Rows about robot tasks:
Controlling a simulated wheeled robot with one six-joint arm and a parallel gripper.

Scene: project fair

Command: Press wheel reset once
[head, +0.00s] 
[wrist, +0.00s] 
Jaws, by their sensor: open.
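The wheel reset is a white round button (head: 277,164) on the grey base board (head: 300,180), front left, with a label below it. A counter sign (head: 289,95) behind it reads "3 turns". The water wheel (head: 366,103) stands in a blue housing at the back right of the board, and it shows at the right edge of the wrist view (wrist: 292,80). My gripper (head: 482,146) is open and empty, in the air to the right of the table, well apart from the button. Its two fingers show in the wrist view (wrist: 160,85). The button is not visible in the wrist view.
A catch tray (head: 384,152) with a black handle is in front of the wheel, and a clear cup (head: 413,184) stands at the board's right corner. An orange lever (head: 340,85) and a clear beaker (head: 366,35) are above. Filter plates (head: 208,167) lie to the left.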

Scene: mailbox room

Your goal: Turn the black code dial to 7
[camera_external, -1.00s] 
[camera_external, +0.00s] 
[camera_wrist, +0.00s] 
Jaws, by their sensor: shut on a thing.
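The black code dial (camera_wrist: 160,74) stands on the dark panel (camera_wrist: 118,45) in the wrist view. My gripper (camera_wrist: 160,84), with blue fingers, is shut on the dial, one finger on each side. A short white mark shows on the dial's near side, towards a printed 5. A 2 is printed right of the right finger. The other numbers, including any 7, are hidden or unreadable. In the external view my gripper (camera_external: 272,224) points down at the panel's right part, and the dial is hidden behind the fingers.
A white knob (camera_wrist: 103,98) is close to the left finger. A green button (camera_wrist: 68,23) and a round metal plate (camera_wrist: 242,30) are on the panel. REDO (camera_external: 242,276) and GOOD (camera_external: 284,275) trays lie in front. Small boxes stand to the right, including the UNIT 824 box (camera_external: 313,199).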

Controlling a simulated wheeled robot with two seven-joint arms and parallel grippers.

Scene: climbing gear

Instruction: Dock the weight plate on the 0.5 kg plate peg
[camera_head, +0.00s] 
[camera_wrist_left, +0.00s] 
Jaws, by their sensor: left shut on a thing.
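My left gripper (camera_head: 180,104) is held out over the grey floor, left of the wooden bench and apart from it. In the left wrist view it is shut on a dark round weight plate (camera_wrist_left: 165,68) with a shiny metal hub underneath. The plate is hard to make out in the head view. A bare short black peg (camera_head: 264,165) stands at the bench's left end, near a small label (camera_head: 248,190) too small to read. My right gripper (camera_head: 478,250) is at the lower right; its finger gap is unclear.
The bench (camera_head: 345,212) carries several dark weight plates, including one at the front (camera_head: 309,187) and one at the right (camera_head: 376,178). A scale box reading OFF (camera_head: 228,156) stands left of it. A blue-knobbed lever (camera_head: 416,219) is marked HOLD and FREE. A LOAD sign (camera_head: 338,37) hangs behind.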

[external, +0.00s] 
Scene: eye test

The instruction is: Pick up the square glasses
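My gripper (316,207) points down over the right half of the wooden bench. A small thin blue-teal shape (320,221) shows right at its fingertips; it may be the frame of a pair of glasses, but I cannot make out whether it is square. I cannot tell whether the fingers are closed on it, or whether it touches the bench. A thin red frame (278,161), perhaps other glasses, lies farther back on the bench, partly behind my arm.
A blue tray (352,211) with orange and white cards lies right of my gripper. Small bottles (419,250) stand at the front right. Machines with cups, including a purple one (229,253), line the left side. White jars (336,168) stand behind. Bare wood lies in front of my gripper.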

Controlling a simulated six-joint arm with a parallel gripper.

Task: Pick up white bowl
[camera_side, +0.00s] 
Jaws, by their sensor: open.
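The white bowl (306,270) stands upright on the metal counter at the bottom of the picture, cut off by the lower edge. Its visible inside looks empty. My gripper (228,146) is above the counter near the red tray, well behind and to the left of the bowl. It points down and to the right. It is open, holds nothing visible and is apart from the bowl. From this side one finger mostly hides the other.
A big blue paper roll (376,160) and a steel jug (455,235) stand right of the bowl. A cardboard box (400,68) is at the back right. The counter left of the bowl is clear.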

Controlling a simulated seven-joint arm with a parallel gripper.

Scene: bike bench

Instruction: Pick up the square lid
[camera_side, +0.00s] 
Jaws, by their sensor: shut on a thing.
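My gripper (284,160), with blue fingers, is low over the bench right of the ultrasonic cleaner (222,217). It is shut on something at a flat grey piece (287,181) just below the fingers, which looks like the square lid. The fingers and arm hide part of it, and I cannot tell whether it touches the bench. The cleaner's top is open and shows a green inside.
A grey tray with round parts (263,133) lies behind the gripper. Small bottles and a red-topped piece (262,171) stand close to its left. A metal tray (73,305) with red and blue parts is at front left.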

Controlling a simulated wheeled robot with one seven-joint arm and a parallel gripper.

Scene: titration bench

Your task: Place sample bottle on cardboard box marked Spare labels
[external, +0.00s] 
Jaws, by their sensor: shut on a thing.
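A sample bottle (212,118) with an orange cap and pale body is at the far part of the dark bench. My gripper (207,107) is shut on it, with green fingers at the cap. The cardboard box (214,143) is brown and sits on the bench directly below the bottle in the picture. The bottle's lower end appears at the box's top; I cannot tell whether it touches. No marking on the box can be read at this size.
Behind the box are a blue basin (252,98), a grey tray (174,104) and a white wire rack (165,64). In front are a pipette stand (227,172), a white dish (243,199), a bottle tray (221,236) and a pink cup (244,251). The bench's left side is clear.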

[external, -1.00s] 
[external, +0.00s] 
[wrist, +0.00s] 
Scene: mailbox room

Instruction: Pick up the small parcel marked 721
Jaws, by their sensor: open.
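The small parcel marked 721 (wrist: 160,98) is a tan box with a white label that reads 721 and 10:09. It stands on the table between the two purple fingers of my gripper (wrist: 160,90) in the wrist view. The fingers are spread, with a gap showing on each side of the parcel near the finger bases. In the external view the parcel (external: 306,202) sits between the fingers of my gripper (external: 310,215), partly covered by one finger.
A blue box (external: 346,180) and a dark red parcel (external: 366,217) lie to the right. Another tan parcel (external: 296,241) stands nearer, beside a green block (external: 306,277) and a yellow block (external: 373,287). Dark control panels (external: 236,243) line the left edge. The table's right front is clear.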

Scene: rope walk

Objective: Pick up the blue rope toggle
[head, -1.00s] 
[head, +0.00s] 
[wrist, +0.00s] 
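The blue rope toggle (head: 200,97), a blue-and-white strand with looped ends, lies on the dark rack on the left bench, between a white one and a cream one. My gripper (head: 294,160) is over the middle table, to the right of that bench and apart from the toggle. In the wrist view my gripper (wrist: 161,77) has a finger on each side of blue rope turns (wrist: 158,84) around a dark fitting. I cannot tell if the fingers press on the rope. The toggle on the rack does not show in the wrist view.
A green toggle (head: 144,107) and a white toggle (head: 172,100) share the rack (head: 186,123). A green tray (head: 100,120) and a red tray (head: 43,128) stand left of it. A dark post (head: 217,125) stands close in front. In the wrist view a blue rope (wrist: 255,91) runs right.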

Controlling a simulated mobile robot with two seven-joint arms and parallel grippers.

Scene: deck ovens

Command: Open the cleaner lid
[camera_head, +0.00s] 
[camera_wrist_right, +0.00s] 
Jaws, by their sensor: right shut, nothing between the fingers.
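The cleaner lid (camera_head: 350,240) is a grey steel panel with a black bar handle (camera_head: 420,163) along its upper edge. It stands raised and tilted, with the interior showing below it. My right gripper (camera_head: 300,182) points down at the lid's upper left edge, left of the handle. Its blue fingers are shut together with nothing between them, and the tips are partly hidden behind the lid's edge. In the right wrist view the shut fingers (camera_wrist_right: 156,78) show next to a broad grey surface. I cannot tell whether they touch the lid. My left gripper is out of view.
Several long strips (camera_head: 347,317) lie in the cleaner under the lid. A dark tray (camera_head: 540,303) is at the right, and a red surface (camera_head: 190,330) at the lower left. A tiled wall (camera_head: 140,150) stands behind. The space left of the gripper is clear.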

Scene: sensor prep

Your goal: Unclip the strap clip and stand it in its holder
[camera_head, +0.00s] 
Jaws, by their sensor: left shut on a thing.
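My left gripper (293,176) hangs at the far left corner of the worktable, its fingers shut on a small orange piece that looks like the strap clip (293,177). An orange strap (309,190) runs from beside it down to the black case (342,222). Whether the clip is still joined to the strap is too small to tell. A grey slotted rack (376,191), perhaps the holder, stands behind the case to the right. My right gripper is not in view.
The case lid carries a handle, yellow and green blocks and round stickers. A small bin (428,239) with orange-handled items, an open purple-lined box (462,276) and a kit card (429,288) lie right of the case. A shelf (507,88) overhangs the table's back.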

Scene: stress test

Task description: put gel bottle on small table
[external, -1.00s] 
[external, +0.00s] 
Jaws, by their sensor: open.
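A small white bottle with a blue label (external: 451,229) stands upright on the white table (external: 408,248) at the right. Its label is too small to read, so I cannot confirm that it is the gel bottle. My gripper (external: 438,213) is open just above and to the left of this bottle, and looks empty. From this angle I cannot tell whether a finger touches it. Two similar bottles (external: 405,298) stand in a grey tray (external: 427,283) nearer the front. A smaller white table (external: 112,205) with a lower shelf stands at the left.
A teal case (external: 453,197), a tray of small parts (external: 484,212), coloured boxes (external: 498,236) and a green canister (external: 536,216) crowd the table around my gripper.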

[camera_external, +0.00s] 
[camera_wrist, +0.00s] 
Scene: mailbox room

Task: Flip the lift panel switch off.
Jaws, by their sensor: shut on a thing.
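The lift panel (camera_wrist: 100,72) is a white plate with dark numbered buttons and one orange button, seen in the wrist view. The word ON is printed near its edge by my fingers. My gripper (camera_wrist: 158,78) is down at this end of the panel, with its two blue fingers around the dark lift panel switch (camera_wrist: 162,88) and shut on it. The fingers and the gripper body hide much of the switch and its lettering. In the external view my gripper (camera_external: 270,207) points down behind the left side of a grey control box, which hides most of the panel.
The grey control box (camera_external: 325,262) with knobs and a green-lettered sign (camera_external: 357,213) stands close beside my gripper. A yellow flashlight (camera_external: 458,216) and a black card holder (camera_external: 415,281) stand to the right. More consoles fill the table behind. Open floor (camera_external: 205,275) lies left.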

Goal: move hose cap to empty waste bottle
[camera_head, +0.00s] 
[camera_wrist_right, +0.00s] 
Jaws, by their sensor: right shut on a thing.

▶ _What the exercise asks_: In the listing, find every line with the word "joint" and state how many there are, nothing more.

▶ _Answer to the problem_: 6